Richard S. Haynes, Esq., E. Duncan Hamner, Esq., and Charna J.
Swedarsky, Esq., Military Sealift Command, for the agency.
Christine F. Davis, Esq., and Guy R. Pietrovito, Esq., Office of the
General Counsel, GAO, participated in the preparation of the decision.
DIGEST
A solicitation will not result in the award of an enforceable
requirements contract where a solicitation provision disclaims the
government's obligation to order its requirements from the contractor
and therefore renders illusory the consideration necessary to enforce
the contract; agency's proposed amendment to that solicitation
provision is ambiguous and does not clearly revive the government's
obligation to order its requirements from the contractor.
DECISION
Sea-Land Service, Inc. protests the terms of request for proposals
(RFP) No.

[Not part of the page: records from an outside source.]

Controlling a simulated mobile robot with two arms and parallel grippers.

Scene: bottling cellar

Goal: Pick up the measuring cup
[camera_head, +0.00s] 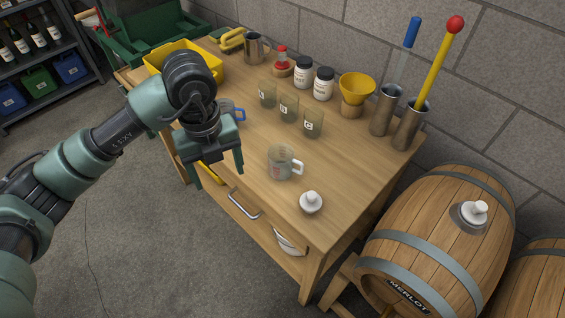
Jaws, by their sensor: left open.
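A clear measuring cup with a white handle (281,164) and faint red markings stands upright on the wooden workbench (258,195), near its front edge. A second clear cup with a blue handle (239,116) stands farther back, partly hidden behind my left arm. My left gripper (216,173) is open and empty, pointing down over the bench's front edge. It is to the left of the white-handled cup and apart from it. My right gripper is not in view.
A white stopper (311,202) sits right of the white-handled cup. Behind it are lettered glasses (313,124), white jars (323,84), a yellow funnel (356,88) and tall metal cylinders (408,127). A yellow bin (157,61) is at left. A barrel (437,225) stands at right.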

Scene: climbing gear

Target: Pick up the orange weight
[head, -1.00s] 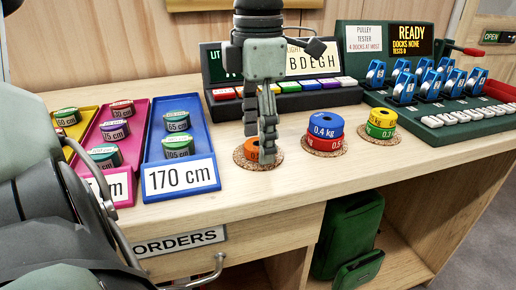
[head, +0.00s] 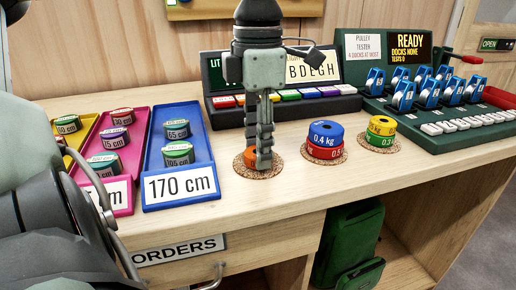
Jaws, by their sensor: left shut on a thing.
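The orange weight (head: 249,158) is a small round disc at the left cork mat (head: 272,172) on the wooden desk. My left gripper (head: 258,160) points straight down over that mat, its fingers shut on the orange weight and hiding much of it. Whether the weight touches the mat or is just off it I cannot tell. My right gripper does not show.
A blue 0.4 kg weight (head: 326,134) sits on a red one (head: 324,152) to the right. A yellow weight (head: 382,125) tops a green one beyond. Blue tray (head: 180,192) stands left. A keyed console (head: 282,105) and the pulley tester (head: 450,137) stand behind.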

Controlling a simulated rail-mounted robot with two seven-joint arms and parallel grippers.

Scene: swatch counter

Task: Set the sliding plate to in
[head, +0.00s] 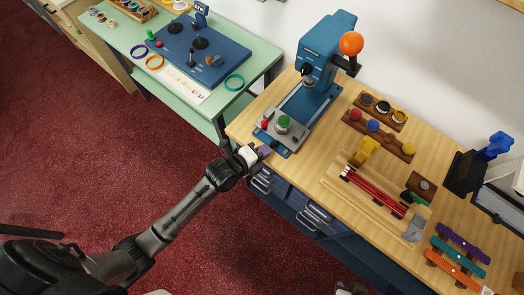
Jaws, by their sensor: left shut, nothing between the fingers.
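The sliding plate (297,133) is a grey plate on the blue base of a press (322,52). It sits at the front end of the base's rails, away from the upright press column. A green round piece (283,122) is on the plate, and a small red knob (265,124) shows at its left. My left gripper (264,152) is shut and empty at the front edge of the counter, close to the front of the base. I cannot tell whether it touches the base or plate. My right gripper is not in view.
The press has an orange ball-ended lever (351,43) at upper right. Wooden trays of coloured knobs (379,136), red rods (374,191) and coloured strips (457,256) lie right on the wooden counter (316,164).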

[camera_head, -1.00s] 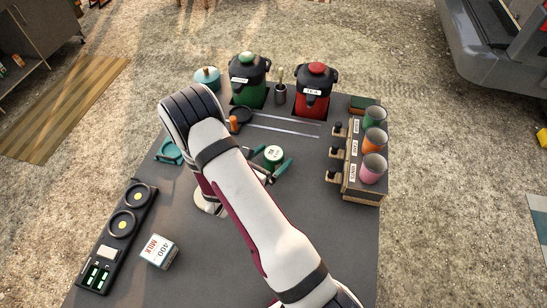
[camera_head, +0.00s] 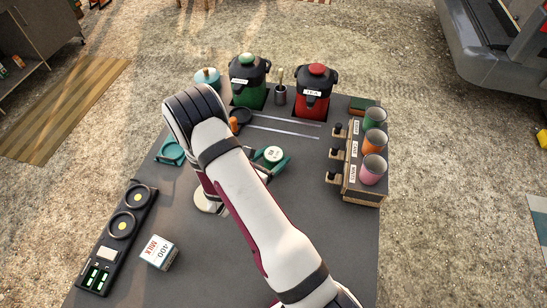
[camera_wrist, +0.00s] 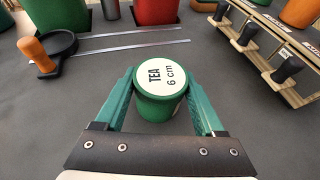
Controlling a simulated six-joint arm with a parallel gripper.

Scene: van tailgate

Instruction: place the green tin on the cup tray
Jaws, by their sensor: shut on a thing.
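The green tin (camera_head: 273,155), with a white lid reading "TEA 6 cm", stands upright near the middle of the dark table. My gripper (camera_wrist: 160,98) is shut on it, one green finger at each side; its dark palm is close in the wrist view. The tin's base appears at table level, but I cannot tell whether it still touches. A wooden cup rack (camera_head: 360,193) at the right edge holds green, orange and pink cups; no other cup tray is clear to me.
Green (camera_head: 247,83) and red (camera_head: 314,92) urns stand at the back, with metal rails (camera_head: 285,124) before them. A black pan (camera_head: 240,117) lies behind the tin. A milk carton (camera_head: 160,252) and black ringed panel (camera_head: 121,224) are at left. Table between tin and rack is clear.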

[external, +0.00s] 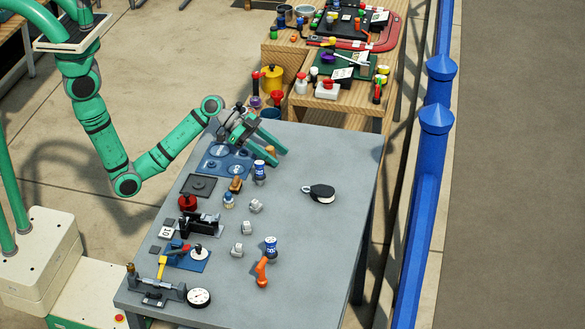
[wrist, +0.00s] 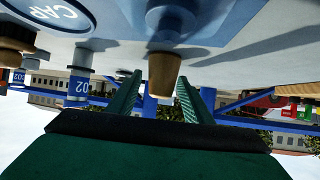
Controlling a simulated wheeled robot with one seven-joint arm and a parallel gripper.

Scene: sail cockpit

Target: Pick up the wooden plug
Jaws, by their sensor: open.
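A tan, tapered wooden plug (wrist: 164,72) shows in the wrist view, where the table is overhead and the picture is upside down. It lies in line with the gap between my two fingertips. My gripper (wrist: 158,82) is open, with a green finger to either side of the plug; I cannot tell whether the plug is fully between them. Another wooden piece (wrist: 14,40) is at the wrist view's left edge.
A blue-and-white can (external: 260,172) stands close to my gripper; a can marked CO2 (wrist: 79,88) shows in the wrist view. A blue mat (external: 207,165) and a small brown piece (external: 236,185) are nearby. The grey table (external: 335,230) is largely clear at the right.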

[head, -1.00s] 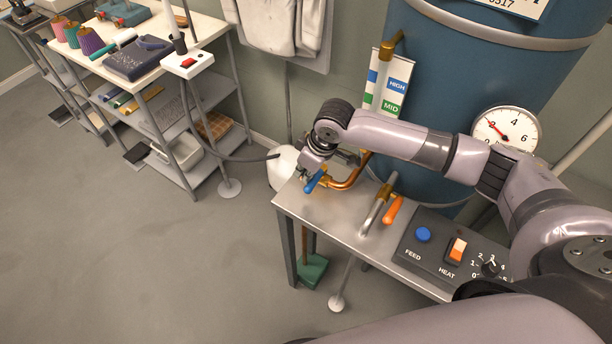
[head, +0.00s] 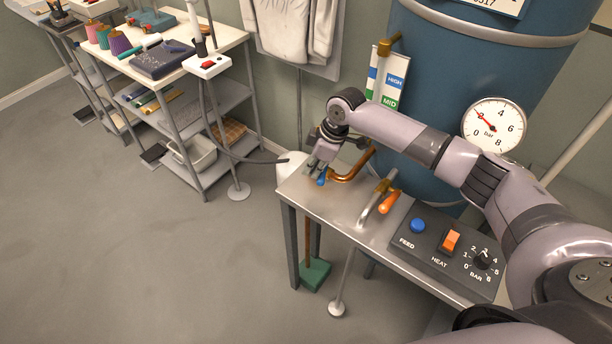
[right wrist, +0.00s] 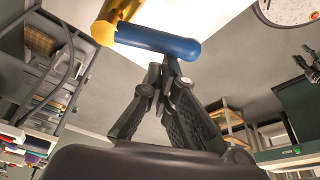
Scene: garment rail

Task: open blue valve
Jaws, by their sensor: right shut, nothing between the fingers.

N62387-95-R-8058 ("the Interport RFP"), issued by the
Military Sealift Command (MSC), for ocean and intermodal
transportation of Department of Defense (DOD) cargo on specified trade
routes. Sea-Land protests that the RFP will not result in the awards
of enforceable requirements contracts, as solicited.
We sustain the protest.
The Interport RFP was issued on October 21, 1994, to obtain rates and
services for ocean and intermodal transportation of breakbulk and
containerized cargo over eight trade routes from October 1, 1995 to
May 31, 1996.[1] Carriers could submit proposals for any trade route
on which they maintained regular commercial sailings, using either
all-United States (U.S.) flagship service, all-foreign flagship
service, or combination service (U.S. and foreign flagship service).
The RFP incorporated the Cargo Preference Act of 1904, 10 U.S.C. sec.
2631 (1994), and accorded a preference to U.S. flagship service over
foreign flagship service. Furthermore, to be eligible for award,
carriers were required to commit 50 percent of their U.S. flagship
capacity, if any, to the DOD Sealift Readiness Program for use in a
military or national defense emergency.
The RFP, as issued, stated that "[t]he government contemplates award
of a Firm-Fixed Rate, Indefinite Delivery, Indefinite Quantity
contract." The RFP did not impose any minimum transit time, sailing
frequency, or cargo accommodation requirement that a carrier must meet
to be eligible for award. Rather, the RFP provided that the
government would tender cargo for transport on the carrier's regularly
scheduled commercial sailings.
The carrier offering the lowest rate for a given route would receive
award, although multiple awards for each route were possible if the
service of more than one carrier was deemed necessary. The successful
carriers' names and their accepted rates would be published in the
Interport Container Agreement and Rate Guide. The Agreement, which
was included in the RFP, describes the services to be performed, the
promises of the parties, and the methods by which the government will
fill individual cargo requirements.
The promises of the carrier appear in section C-4 of the Agreement,
"Carrier Requirements." Under that section, the carrier agrees to
transport such cargo as the government might tender based upon the
carrier's accepted Interport rates or, if applicable, its lower common
carrier rates. Section C-4 does not obligate the carrier to promise
the government a minimum amount of space in its vessels, but, if the
carrier has adequate space to transport the cargo, the carrier "shall
not refuse or discriminate in the matter of cargo space
accommodations." This is in accord with The Shipping Act of 1984, 46
U.S.C. App. sec. 1701, 1709(b)(6) (1988). According to section C-4,
breaching a "Carrier Requirement" may expose the carrier to a
termination for default and a claim for damages.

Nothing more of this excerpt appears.